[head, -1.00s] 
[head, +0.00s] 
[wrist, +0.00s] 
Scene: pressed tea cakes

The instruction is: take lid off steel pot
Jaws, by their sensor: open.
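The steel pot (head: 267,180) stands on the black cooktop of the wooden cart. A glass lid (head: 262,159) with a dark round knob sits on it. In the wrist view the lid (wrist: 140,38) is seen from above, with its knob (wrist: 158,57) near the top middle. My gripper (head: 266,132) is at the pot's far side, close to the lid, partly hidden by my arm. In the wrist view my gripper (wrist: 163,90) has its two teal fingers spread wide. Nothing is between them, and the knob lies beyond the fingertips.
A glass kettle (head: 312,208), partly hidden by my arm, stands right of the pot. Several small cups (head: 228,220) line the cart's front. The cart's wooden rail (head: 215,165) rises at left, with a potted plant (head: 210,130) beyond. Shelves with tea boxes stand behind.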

▶ Problem to work on: What you return should be the lines from the start of the data through the line with "The instruction is: take lid off steel pot", quoted exactly and nothing more.

▶ Exercise result:
[head, -1.00s] 
[head, +0.00s] 
[wrist, +0.00s] 
Scene: pressed tea cakes

The instruction is: take lid off steel pot

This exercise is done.